Analysis by Chris Cillizza, CNN Editor-at-large
(CNN) — Sen. Jim Risch had a pressing question he needed to ask Secretary of State Antony Blinken during the latter’s testimony Tuesday on Capitol Hill: Who controls the mute button on Joe Biden?
That may sound like a joke, but Risch wasn’t joking.
The Republican from Idaho started his questioning of Blinken, who was on the Hill to discuss the deadly serious business of the controversial withdrawal of U.S. troops from Afghanistan, this way: “Somebody in the White House has authority to press the button and cut off the president’s speaking ability and sound. Who is that person?”
Blinken responded that Biden “speaks very clearly and very deliberately for himself.”
Risch would not be dissuaded. “Are you saying there is no one in the White House who can cut him off? Because yesterday that happened, and it’s happened a number of times before that. It’s been widely reported that somebody has the ability to push the button and cut off his sound and stop him from speaking. Who is that person?”
Blinken responded, “There is no such person.”
Risch continued: “Are you unaware that this is actually happening? It was widely reported, and it’s not the first time it’s happened. Are you telling this committee that there’s no one in the White House who pushes the button and cuts him off in mid-sentence?”
Here’s what was going on:
This “mute button” idea pushed by Risch appears to originate from a clip tweeted by the Republican National Committee on Monday that shows Biden begin speaking at an event and then the White House feed cutting off.
BIDEN: “Can I ask you a question?”
*White House feed cuts out” pic.twitter.com/YQ9I9u3r98
— RNC Research (@RNCResearch) September 13, 2021
The suggestion from the RNC — and Risch — is clear: Someone in the White House ended the live stream because the president was going to say something embarrassing.
The reality is far different.
The event in question was a meeting in Boise, Idaho, with state and federal officials about the ongoing fire crisis in the West. It was listed on the president’s daily schedule as an “Out-of-Town Pool Spray at the Top.” What that means is this: The press pool that follows the president is allowed to come into the room briefly to take pictures and then is ushered out. It happens all the time and is standard operating procedure, so that photographers and TV networks are able to get images and video before the president and the other participants actually get down to business.
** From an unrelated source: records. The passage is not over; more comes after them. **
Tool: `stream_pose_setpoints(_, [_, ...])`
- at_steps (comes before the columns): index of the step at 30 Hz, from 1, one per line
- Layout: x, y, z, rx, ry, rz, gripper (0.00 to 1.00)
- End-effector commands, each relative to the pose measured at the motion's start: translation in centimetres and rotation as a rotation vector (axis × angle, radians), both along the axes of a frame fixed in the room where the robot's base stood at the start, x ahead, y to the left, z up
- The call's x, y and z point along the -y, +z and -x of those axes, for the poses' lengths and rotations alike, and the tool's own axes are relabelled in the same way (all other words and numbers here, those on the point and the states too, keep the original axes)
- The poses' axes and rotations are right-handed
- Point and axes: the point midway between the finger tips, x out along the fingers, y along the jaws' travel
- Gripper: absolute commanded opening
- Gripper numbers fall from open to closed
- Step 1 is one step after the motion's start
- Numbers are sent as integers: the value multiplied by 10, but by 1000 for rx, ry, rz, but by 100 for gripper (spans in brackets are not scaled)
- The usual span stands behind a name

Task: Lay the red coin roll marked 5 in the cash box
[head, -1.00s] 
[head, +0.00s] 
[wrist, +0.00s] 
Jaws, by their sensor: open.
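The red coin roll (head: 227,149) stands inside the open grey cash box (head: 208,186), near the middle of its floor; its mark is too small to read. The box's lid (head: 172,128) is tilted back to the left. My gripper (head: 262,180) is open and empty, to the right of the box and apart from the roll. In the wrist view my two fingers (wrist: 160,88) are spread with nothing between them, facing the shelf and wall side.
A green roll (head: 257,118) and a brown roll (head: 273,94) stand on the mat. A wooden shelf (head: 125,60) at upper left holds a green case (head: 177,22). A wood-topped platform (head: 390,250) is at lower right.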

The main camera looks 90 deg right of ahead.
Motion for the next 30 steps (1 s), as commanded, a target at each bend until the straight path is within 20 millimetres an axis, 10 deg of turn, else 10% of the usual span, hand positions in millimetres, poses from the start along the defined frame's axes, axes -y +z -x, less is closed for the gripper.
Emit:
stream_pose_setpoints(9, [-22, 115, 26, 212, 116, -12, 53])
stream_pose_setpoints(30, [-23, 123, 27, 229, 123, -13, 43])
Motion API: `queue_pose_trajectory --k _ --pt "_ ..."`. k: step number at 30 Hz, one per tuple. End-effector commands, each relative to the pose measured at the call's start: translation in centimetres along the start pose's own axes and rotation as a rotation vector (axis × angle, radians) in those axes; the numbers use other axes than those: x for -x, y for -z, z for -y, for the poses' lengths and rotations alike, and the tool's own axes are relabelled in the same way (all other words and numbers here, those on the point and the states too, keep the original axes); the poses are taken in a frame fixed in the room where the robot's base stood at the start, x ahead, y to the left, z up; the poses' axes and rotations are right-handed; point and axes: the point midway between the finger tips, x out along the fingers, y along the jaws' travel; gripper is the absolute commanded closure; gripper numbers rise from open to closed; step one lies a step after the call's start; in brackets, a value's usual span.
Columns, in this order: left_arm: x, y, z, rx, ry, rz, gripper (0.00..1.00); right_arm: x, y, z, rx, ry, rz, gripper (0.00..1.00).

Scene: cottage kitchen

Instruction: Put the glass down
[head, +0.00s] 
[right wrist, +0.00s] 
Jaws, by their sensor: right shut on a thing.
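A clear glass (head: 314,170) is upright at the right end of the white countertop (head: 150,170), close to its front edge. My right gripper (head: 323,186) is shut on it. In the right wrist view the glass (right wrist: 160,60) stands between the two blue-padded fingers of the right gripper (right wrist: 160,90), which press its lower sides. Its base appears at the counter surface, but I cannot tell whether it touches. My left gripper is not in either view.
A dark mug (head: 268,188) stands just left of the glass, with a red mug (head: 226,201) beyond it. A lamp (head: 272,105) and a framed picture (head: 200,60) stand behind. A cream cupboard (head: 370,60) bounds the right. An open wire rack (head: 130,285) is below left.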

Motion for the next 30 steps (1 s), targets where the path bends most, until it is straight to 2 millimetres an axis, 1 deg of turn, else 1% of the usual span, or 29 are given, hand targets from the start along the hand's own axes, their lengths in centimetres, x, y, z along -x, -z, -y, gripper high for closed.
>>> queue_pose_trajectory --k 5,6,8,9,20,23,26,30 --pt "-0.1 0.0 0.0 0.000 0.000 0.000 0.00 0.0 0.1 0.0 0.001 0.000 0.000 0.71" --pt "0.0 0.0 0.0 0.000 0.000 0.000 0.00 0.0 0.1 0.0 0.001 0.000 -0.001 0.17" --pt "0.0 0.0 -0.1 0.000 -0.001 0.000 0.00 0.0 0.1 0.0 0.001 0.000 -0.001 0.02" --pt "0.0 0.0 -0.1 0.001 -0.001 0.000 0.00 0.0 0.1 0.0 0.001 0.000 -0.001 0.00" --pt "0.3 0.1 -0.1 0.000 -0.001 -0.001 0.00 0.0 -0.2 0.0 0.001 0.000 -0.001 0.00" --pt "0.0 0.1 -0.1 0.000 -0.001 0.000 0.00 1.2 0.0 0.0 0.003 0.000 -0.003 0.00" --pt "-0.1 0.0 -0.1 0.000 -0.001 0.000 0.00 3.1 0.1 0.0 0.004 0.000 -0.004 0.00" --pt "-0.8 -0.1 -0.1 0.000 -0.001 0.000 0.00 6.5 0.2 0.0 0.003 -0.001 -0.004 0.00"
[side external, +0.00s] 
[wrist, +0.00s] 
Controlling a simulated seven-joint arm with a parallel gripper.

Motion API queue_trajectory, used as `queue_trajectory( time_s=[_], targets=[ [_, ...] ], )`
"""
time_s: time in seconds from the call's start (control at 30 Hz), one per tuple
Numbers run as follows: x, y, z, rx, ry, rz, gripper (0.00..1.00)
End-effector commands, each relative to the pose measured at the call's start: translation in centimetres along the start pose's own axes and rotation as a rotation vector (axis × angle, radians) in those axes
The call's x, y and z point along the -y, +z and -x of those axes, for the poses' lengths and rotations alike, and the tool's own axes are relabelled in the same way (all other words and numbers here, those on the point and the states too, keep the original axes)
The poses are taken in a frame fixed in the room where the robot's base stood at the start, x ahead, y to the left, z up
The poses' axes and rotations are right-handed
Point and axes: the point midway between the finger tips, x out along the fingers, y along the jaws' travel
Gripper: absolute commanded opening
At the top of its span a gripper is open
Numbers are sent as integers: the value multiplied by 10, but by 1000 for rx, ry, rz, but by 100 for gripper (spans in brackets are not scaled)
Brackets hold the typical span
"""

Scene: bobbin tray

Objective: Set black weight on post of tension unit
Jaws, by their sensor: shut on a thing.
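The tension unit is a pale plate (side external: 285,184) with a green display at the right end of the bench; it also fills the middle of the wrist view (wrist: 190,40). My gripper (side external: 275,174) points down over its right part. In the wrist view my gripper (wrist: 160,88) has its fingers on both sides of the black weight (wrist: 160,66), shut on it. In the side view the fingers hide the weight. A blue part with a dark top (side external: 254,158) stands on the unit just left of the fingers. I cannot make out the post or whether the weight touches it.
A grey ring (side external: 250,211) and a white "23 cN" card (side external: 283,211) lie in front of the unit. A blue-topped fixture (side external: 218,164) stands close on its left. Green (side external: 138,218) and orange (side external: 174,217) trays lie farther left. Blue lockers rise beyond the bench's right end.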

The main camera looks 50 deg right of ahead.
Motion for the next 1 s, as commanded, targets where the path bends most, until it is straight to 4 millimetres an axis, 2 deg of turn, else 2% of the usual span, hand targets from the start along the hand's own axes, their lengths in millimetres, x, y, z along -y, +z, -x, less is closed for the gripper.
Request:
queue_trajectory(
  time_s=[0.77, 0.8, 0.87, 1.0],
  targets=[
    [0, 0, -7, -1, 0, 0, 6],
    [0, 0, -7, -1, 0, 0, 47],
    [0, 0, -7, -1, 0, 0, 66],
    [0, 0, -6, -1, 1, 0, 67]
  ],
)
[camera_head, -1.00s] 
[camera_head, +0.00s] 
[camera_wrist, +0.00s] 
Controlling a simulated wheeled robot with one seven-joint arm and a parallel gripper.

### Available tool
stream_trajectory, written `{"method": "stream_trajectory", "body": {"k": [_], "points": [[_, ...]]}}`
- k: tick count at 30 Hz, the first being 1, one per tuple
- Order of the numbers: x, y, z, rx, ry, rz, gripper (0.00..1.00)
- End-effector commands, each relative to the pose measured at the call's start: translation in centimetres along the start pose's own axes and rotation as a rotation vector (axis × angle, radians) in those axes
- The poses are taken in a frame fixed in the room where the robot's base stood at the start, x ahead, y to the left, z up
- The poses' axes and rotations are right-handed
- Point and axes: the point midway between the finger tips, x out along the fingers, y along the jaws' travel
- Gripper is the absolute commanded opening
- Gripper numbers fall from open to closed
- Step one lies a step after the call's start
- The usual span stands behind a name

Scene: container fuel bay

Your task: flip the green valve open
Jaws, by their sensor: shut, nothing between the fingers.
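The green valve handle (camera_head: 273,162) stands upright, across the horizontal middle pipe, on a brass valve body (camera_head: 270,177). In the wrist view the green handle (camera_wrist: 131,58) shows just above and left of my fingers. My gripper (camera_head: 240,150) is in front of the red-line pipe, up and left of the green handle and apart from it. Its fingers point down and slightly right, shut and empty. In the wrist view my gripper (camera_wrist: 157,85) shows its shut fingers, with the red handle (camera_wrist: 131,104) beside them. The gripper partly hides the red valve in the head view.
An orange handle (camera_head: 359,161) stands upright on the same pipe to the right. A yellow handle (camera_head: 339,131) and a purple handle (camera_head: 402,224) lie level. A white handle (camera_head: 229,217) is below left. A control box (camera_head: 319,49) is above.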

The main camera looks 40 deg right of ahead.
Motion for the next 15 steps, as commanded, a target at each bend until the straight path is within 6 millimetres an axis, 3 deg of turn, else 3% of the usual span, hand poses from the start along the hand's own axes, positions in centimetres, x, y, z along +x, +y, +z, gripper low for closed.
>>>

When the “spray” time was up, the feed was cut. That happened to be while Biden was asking a question.
There’s absolutely nothing nefarious about any of it. It’s utterly mundane, the sort of stuff that White House reporters live with each and every day covering the president. It certainly isn’t evidence, as Risch suggests, that there is someone in the White House who has been authorized to turn off the mic.
And yet, it was this conspiracy theory about a secret button-pusher that was apparently the key concern of the ranking Republican on the Senate Foreign Relations Committee.